> **Directive**:
Beginning with the first line of the data below, reproduce every line unchanged, ending with the line that holds "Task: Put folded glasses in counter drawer".

-- Start Records for the exercise --

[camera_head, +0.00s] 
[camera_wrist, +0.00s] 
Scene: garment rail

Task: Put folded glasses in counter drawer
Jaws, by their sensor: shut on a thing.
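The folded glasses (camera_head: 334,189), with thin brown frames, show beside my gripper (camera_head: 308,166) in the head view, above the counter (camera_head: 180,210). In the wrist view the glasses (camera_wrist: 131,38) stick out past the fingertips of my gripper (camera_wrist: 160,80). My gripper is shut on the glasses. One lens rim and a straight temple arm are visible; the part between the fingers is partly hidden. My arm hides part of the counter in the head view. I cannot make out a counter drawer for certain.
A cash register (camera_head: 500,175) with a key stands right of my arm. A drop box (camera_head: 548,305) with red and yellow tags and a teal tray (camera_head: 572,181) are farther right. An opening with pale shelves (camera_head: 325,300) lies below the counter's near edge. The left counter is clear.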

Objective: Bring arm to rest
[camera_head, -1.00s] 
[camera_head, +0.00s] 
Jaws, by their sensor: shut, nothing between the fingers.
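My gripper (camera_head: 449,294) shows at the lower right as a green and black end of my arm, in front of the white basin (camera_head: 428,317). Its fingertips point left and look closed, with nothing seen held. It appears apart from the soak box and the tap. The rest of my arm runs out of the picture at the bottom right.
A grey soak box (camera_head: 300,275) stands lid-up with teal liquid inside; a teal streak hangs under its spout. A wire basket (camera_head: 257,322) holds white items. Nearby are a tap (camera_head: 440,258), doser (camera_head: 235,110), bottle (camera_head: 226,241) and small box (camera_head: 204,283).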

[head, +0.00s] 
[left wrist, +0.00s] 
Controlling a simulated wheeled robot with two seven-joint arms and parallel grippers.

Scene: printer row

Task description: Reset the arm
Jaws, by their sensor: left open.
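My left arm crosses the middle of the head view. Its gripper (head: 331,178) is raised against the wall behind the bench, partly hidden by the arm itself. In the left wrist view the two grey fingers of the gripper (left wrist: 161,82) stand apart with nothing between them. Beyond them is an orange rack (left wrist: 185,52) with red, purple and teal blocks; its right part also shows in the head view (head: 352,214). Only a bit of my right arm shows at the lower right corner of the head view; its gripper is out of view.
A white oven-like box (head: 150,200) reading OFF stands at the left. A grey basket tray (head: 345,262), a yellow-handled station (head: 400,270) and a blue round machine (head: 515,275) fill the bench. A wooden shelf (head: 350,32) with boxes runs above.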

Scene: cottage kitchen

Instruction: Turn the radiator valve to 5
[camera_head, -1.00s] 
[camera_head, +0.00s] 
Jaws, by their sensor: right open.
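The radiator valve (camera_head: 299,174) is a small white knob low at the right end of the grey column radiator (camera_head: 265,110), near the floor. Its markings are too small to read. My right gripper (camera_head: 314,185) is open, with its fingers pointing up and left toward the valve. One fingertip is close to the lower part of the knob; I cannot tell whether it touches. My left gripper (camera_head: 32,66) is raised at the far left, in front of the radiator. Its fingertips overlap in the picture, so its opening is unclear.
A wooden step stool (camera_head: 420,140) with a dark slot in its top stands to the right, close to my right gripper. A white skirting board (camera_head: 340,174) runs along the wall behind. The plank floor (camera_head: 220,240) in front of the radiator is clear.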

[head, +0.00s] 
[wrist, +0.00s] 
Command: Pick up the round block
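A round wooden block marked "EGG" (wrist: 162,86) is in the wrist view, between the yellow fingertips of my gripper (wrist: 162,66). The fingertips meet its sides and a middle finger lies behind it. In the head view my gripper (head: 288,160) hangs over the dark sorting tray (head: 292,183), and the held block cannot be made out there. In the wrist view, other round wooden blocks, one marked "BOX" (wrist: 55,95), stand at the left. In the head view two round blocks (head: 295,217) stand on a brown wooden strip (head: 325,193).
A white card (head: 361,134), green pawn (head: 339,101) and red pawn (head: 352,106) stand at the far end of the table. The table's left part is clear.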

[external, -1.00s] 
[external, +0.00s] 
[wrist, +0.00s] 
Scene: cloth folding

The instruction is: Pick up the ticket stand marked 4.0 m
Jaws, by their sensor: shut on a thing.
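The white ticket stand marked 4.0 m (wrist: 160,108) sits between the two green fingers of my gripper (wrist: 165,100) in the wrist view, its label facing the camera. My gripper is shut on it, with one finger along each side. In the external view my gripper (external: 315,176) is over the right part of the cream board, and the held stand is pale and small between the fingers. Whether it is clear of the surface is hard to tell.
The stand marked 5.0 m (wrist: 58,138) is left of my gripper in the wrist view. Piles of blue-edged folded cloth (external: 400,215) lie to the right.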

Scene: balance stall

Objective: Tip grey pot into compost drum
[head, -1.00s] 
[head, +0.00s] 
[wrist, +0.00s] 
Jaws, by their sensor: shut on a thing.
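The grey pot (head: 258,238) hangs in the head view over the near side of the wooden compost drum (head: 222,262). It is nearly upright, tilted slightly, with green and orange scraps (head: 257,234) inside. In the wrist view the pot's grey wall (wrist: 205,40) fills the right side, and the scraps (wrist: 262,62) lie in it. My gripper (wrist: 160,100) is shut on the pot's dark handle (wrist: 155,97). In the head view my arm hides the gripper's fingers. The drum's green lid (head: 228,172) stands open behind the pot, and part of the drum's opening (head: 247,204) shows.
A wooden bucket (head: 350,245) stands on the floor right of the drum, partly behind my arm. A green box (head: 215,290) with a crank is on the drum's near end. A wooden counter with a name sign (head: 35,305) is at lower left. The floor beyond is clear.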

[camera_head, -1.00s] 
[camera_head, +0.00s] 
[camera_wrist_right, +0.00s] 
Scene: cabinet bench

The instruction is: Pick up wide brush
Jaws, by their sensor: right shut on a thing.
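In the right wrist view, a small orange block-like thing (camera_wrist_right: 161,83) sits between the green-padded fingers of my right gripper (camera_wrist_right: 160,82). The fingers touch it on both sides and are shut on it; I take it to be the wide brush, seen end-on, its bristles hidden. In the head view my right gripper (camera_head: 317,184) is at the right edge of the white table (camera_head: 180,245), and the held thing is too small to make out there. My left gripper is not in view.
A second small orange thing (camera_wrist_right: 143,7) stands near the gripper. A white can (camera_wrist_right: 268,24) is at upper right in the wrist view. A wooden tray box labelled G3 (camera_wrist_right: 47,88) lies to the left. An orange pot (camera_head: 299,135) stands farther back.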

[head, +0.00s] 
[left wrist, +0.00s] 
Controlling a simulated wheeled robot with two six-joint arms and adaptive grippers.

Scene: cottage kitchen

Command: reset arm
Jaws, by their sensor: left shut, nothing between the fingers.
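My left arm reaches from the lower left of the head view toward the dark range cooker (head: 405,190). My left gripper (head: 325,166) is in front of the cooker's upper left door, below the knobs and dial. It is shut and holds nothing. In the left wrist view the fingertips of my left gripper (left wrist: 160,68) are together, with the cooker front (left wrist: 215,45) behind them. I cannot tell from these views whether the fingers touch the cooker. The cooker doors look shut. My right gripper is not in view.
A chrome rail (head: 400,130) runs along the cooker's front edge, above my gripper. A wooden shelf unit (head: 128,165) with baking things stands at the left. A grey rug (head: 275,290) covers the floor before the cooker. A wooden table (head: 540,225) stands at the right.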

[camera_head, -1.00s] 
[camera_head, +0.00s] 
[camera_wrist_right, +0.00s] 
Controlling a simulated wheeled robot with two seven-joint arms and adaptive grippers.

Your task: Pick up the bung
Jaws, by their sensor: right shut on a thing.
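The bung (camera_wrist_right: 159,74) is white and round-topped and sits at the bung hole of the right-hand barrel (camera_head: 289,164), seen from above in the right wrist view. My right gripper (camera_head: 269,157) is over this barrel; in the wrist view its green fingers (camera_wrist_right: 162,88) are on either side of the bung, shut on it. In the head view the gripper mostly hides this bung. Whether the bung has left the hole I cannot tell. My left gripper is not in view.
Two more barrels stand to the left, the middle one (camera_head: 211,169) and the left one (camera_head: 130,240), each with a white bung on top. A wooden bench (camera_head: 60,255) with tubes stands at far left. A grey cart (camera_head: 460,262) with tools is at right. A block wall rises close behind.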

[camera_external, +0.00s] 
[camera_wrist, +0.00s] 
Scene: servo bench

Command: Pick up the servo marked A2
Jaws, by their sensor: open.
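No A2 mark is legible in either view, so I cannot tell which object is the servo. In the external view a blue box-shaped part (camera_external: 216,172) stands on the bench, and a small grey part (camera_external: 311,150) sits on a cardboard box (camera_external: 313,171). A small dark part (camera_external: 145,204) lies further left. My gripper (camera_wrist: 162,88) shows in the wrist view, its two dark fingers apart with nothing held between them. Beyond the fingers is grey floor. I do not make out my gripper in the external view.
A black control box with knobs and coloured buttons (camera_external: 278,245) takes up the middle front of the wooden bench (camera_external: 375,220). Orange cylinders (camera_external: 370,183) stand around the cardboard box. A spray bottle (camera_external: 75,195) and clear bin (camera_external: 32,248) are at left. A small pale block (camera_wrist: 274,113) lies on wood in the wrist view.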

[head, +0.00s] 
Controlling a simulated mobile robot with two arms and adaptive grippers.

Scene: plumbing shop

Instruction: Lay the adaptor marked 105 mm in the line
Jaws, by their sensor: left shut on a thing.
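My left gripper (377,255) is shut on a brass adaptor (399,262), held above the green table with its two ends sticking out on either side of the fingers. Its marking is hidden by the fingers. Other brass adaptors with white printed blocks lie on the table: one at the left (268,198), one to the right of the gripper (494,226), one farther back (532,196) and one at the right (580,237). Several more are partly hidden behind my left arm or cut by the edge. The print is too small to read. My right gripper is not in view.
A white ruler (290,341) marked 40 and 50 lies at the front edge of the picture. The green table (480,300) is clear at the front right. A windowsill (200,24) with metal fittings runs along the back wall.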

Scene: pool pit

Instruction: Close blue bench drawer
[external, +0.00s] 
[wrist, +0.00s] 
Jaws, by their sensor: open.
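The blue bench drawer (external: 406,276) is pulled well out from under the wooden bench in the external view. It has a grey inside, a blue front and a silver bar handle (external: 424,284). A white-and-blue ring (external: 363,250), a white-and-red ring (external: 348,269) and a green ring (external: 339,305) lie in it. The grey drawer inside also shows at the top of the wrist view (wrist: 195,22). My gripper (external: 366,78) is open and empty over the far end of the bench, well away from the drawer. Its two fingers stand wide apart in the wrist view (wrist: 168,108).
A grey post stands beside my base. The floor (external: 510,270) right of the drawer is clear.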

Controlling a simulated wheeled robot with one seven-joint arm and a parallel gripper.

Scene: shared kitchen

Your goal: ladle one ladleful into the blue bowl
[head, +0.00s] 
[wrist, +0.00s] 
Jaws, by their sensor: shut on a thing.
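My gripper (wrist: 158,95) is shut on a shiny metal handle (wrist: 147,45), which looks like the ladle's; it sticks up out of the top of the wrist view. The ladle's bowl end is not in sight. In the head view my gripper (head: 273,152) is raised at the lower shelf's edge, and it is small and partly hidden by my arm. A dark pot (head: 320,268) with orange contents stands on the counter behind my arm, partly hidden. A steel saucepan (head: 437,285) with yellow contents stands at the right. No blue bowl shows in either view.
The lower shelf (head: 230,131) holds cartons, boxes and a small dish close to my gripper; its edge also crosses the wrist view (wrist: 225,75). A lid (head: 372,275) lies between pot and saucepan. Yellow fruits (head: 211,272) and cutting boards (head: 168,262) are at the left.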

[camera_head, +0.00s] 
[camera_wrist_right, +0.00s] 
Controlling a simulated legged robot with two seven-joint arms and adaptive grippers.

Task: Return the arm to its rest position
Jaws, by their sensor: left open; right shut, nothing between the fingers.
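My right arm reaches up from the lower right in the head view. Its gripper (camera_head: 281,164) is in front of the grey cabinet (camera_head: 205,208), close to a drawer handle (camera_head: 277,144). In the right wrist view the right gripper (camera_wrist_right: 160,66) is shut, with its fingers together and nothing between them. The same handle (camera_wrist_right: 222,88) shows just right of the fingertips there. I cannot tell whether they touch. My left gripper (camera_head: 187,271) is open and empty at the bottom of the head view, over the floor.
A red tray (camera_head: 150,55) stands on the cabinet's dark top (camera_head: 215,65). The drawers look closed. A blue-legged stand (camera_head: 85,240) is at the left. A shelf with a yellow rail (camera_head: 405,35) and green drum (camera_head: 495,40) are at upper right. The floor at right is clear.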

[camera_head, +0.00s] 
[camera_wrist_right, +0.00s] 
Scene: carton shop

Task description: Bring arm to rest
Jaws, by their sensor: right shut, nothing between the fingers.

-- End Records for the exercise --

> **Full solution**:
[camera_head, +0.00s] 
[camera_wrist, +0.00s] 
Scene: garment rail

Task: Put folded glasses in counter drawer

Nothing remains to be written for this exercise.